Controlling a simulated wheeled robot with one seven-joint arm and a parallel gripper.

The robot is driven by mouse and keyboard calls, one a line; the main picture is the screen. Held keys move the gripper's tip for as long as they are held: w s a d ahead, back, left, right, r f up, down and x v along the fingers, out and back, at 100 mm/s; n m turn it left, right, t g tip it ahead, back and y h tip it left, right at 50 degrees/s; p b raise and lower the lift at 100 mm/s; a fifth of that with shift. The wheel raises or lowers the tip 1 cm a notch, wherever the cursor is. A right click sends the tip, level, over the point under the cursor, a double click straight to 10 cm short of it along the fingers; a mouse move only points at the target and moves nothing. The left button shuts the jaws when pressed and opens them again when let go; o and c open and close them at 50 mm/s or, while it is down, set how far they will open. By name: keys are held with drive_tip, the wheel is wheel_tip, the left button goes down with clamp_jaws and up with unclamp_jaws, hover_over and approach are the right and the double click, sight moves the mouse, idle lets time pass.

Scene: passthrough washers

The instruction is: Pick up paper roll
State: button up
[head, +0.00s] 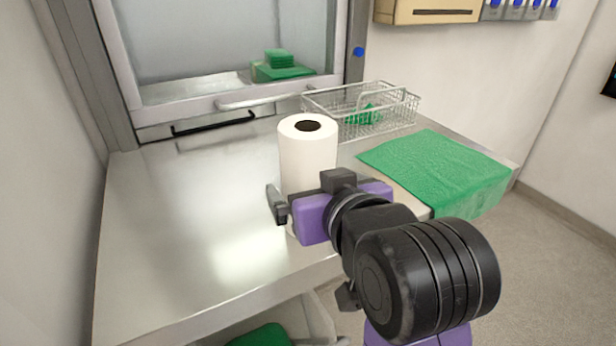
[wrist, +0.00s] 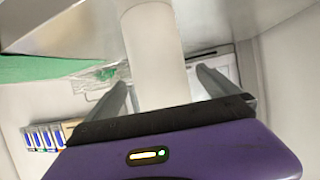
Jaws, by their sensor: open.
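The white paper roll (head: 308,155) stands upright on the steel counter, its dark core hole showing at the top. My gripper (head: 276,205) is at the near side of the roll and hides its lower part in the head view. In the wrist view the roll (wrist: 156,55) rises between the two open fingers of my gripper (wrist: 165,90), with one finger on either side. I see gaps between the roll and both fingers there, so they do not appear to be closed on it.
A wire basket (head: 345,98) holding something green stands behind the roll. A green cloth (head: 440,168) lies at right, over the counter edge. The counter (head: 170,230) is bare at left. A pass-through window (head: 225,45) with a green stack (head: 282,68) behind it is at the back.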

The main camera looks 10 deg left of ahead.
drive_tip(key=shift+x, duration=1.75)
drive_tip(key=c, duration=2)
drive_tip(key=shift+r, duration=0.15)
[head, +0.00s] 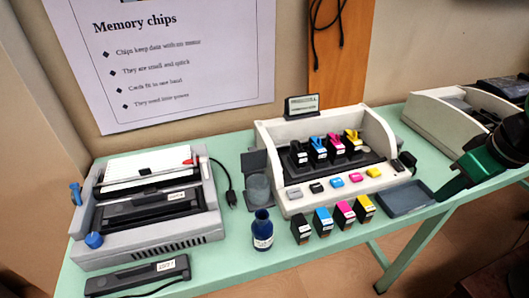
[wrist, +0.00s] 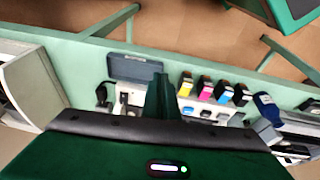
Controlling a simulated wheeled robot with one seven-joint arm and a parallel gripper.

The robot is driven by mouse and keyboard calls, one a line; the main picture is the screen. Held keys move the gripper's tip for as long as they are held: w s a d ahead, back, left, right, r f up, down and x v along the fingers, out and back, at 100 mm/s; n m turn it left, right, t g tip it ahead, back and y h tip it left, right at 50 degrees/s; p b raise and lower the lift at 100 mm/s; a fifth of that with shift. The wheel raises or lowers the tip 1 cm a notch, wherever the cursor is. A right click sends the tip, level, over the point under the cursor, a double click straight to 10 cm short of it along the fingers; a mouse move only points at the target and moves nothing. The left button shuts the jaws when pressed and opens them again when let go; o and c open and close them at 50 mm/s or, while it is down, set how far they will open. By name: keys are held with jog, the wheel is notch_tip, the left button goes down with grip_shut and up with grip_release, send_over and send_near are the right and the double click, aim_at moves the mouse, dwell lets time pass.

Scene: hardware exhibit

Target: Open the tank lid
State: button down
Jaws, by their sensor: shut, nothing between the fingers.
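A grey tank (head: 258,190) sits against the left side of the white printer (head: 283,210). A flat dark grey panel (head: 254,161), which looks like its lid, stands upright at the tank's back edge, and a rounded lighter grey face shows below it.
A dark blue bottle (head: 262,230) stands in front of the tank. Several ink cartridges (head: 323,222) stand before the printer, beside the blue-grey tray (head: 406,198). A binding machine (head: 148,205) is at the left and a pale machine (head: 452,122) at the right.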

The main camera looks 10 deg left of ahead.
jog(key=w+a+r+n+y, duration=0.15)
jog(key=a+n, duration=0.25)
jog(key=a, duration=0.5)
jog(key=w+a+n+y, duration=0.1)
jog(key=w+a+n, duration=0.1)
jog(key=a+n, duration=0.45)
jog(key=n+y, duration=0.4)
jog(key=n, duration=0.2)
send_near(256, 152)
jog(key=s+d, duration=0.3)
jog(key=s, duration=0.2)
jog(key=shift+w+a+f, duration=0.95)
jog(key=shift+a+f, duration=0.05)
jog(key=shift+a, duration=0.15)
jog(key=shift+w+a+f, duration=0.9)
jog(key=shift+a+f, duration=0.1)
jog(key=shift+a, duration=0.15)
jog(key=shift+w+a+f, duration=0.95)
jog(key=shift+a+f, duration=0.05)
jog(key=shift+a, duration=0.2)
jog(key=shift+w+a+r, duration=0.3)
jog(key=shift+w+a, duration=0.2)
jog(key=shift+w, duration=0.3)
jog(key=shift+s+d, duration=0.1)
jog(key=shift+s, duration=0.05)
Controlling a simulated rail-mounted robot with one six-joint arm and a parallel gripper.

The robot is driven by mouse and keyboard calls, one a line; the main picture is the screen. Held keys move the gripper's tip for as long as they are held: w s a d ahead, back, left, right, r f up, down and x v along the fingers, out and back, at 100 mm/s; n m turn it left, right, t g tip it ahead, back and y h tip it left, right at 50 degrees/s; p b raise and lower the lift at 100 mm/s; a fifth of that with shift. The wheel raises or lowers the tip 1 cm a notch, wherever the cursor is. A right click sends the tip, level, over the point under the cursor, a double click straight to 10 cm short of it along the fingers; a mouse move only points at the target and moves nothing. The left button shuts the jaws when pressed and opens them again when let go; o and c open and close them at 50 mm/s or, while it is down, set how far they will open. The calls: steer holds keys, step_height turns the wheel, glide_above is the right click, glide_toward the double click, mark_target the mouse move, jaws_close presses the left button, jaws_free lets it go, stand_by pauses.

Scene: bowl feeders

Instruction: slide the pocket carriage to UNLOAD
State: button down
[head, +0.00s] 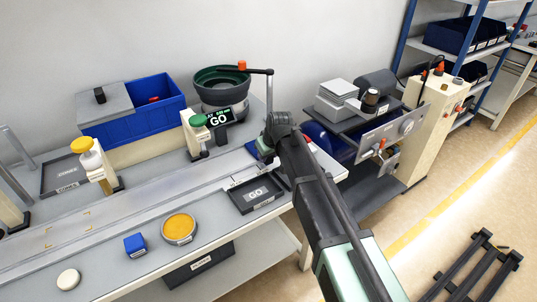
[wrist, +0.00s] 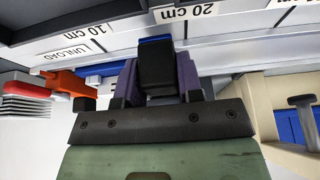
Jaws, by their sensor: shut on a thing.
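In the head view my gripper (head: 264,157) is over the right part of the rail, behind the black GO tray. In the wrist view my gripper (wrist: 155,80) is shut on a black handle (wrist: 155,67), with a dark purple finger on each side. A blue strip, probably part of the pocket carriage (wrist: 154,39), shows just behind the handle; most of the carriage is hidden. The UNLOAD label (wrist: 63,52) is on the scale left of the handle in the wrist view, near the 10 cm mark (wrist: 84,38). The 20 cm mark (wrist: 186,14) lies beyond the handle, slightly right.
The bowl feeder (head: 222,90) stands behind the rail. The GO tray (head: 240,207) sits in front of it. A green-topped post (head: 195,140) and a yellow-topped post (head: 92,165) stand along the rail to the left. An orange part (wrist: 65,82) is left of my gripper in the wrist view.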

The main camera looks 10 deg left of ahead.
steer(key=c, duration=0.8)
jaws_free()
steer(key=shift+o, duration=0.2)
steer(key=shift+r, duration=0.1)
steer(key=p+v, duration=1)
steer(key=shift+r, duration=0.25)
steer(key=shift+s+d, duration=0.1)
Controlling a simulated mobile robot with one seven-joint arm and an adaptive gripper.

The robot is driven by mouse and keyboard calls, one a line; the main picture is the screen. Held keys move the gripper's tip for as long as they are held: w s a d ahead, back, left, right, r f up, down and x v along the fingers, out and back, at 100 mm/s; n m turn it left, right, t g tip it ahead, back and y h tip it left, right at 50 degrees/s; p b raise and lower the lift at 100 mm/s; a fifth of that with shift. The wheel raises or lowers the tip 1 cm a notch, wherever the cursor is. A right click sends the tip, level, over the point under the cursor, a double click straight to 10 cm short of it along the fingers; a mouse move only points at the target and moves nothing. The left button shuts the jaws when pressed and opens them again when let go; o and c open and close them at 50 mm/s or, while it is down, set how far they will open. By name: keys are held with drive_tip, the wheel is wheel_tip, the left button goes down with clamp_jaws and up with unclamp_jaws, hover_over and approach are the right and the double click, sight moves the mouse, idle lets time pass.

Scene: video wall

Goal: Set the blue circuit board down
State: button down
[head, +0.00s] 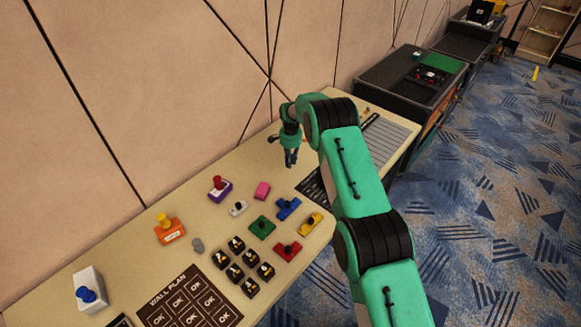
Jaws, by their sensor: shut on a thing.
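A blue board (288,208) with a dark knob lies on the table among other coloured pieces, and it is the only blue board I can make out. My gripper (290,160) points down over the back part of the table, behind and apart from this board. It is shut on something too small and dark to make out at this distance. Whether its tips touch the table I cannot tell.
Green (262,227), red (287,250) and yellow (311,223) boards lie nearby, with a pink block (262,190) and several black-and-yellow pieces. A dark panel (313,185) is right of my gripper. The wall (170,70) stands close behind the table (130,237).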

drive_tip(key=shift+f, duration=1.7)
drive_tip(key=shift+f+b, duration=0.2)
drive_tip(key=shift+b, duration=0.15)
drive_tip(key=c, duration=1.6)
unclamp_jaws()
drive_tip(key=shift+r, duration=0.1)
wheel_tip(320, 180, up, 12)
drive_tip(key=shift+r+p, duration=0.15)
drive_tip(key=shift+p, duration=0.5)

Short task:
Find all lines with "joint" in them and copy each one.

Solution:
Controlling a simulated wheeled robot with one seven-joint arm and a parallel gripper.
Controlling a simulated wheeled robot with one seven-joint arm and a parallel gripper.
Controlling a simulated rail-mounted robot with one six-joint arm and a parallel gripper.
Controlling a simulated mobile robot with one seven-joint arm and an adaptive gripper.

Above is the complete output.